- [TASK TO COMPLETE] Using the data below, return the stretch from the line that contains "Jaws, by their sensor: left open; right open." through the line that contains "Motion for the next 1", both included, exactly as it stands and nothing beyond it.

- [RECORDED INFORMATION]
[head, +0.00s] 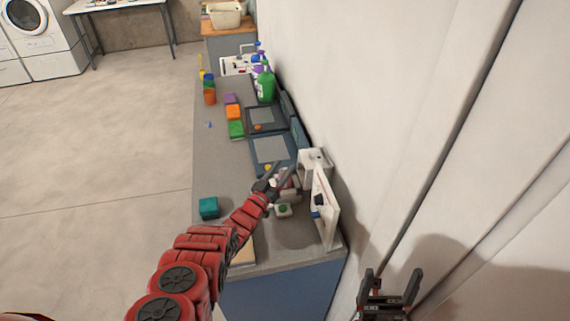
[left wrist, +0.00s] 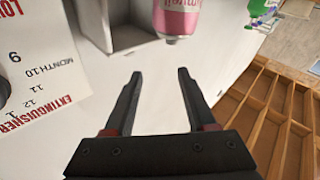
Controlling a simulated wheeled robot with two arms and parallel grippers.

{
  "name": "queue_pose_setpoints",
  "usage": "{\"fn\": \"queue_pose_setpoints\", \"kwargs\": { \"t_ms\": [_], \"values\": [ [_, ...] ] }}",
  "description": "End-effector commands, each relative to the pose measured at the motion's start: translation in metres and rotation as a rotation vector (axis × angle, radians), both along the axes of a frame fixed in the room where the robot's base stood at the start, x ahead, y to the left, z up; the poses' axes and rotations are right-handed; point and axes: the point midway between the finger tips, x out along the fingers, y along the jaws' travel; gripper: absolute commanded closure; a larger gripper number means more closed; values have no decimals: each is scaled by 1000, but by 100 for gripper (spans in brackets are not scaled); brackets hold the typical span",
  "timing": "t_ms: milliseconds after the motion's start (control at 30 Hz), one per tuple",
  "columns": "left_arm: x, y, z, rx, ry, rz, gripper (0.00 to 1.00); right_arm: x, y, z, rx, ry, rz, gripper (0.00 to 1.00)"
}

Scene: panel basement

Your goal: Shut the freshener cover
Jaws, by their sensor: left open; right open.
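A white box-like housing (head: 313,158) stands by the wall near the right end of the counter. I take it for the freshener unit; its cover cannot be told apart clearly. A white upright panel (head: 328,190) stands just in front of it. My left gripper (head: 284,168) is open and empty, just left of the housing. In the left wrist view, a pink can (left wrist: 177,18) and a grey-white open box (left wrist: 125,22) lie beyond the open fingers (left wrist: 160,75). My right gripper (head: 391,276) is open and empty, low by the wall, away from the counter.
The grey counter (head: 215,170) holds a teal block (head: 208,207), several coloured blocks, dark trays (head: 270,152) and a green bottle (head: 265,85). In the left wrist view, a printed extinguisher card (left wrist: 35,65) is at left and a wooden compartment tray (left wrist: 275,105) at right.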

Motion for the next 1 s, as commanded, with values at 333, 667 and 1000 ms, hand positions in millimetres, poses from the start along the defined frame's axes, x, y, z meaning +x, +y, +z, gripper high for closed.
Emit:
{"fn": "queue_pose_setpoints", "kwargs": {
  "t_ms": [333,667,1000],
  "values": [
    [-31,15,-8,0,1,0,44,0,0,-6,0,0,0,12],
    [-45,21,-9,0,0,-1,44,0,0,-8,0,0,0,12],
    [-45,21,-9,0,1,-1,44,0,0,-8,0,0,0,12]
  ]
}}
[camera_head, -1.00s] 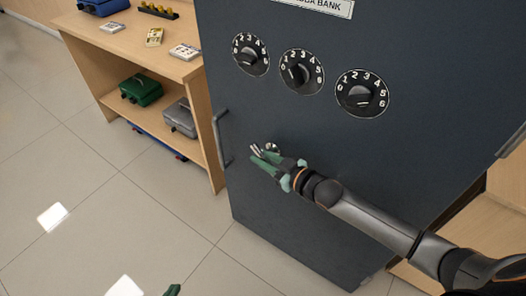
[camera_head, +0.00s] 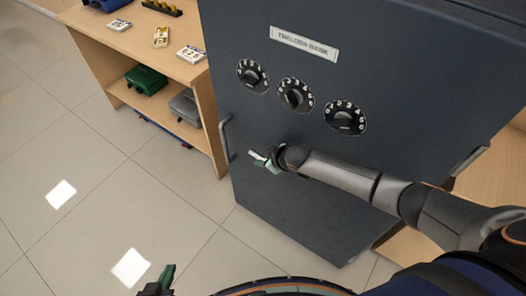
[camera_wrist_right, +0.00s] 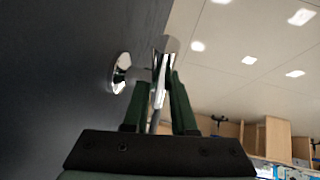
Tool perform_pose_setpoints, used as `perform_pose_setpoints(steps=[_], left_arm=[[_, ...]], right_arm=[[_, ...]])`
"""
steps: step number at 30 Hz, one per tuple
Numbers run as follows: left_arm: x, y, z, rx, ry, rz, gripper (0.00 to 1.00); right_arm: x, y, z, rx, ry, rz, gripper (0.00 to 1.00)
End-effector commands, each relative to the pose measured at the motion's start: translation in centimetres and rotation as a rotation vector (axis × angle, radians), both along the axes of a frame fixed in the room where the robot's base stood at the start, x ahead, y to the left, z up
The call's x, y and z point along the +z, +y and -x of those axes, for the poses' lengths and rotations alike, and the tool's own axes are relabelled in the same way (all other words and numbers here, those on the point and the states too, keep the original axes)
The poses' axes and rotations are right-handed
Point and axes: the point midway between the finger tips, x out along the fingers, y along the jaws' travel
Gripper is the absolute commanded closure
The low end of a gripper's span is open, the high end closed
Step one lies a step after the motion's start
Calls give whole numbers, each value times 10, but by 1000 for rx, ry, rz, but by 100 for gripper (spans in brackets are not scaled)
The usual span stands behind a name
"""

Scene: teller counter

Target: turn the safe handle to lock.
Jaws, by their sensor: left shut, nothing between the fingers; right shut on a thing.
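The dark grey safe (camera_head: 300,195) stands in front of me with its door face toward me. A small chrome safe handle (camera_head: 254,154) sits low on the door, toward its left side. In the right wrist view the handle (camera_wrist_right: 166,58) lies between the green fingers, with its round chrome mount (camera_wrist_right: 121,72) on the door beside it. My right gripper (camera_head: 265,160) is shut on the handle, and its fingers hide part of it in the head view. My left gripper (camera_head: 169,276) is shut and empty, low at the bottom edge, away from the safe.
Three numbered dials (camera_head: 296,94) and a bank nameplate (camera_head: 304,43) are above the handle. A grey pull bar (camera_head: 227,138) is on the door's left edge. A wooden shelf (camera_head: 189,128) with boxes and notes stands to the left. The tiled floor (camera_head: 90,200) at left is clear.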

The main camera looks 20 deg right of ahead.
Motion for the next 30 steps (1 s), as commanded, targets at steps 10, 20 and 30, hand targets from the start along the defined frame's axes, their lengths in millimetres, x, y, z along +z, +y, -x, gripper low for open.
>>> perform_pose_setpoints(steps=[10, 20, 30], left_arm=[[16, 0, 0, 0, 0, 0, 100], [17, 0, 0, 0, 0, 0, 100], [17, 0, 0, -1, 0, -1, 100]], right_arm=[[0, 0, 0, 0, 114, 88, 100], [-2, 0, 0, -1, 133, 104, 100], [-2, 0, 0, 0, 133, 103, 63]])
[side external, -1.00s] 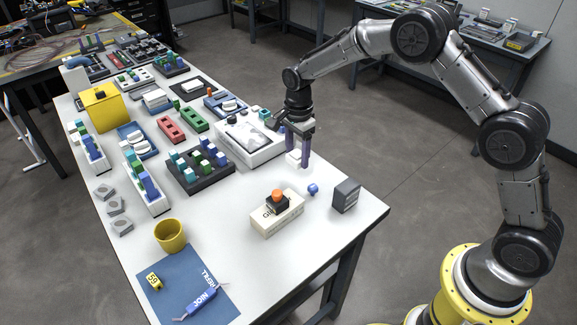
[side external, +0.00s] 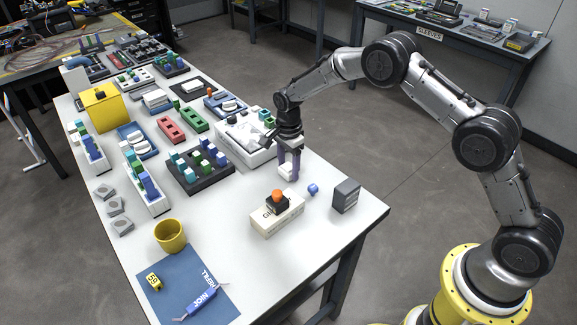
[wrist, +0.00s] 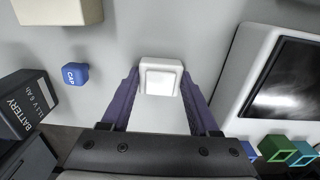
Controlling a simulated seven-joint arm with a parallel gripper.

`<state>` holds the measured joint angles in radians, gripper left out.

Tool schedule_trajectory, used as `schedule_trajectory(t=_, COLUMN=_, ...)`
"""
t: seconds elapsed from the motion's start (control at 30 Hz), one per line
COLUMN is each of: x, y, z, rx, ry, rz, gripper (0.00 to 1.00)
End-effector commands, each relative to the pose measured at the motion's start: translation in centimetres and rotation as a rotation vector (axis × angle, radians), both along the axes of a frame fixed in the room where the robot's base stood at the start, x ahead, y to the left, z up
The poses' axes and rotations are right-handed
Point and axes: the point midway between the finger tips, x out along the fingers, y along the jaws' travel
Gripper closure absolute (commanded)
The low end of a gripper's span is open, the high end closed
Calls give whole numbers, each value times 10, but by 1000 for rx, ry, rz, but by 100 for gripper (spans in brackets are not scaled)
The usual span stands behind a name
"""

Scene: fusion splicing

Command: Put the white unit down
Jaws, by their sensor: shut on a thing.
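The white unit (wrist: 161,77) is a small pale block between my gripper's two purple fingers in the wrist view. My gripper (side external: 288,173) is shut on it, and the unit's lower end (side external: 287,176) shows below the fingertips in the side view. It is at or just above the bare white table (side external: 340,245); I cannot tell whether it touches. It stands between the white tray with a dark screen (side external: 250,156) and the blue cap (side external: 313,188).
The grey battery (side external: 345,196) and a cream box with an orange button (side external: 278,214) stand near the cap. The tray's edge is close on the other side. A dark block rack (side external: 188,187) lies farther left. Bare table shows around the fingers.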

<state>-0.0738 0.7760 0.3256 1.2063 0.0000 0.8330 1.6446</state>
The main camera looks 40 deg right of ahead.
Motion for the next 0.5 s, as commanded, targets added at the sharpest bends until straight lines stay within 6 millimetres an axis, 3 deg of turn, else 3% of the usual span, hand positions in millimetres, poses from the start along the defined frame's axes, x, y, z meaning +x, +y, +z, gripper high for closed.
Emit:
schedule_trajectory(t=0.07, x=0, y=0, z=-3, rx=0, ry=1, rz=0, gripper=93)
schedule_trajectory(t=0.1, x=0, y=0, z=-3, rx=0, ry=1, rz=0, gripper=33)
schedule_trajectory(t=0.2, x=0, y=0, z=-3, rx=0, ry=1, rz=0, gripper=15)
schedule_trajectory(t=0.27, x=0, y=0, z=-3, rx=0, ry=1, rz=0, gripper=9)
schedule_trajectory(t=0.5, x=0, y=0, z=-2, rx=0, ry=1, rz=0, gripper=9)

- [ANSWER FOR THE TASK]
Jaws, by their sensor: left open; right open.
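A white box-like housing (head: 313,158) stands by the wall near the right end of the counter. I take it for the freshener unit; its cover cannot be told apart clearly. A white upright panel (head: 328,190) stands just in front of it. My left gripper (head: 284,168) is open and empty, just left of the housing. In the left wrist view, a pink can (left wrist: 177,18) and a grey-white open box (left wrist: 125,22) lie beyond the open fingers (left wrist: 160,75). My right gripper (head: 391,276) is open and empty, low by the wall, away from the counter.
The grey counter (head: 215,170) holds a teal block (head: 208,207), several coloured blocks, dark trays (head: 270,152) and a green bottle (head: 265,85). In the left wrist view, a printed extinguisher card (left wrist: 35,65) is at left and a wooden compartment tray (left wrist: 275,105) at right.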

Motion for the next 1 s, as commanded, with values at 333, 667 and 1000 ms, hand positions in millimetres, poses from the start along the defined frame's axes, x, y, z meaning +x, +y, +z, gripper high for closed.

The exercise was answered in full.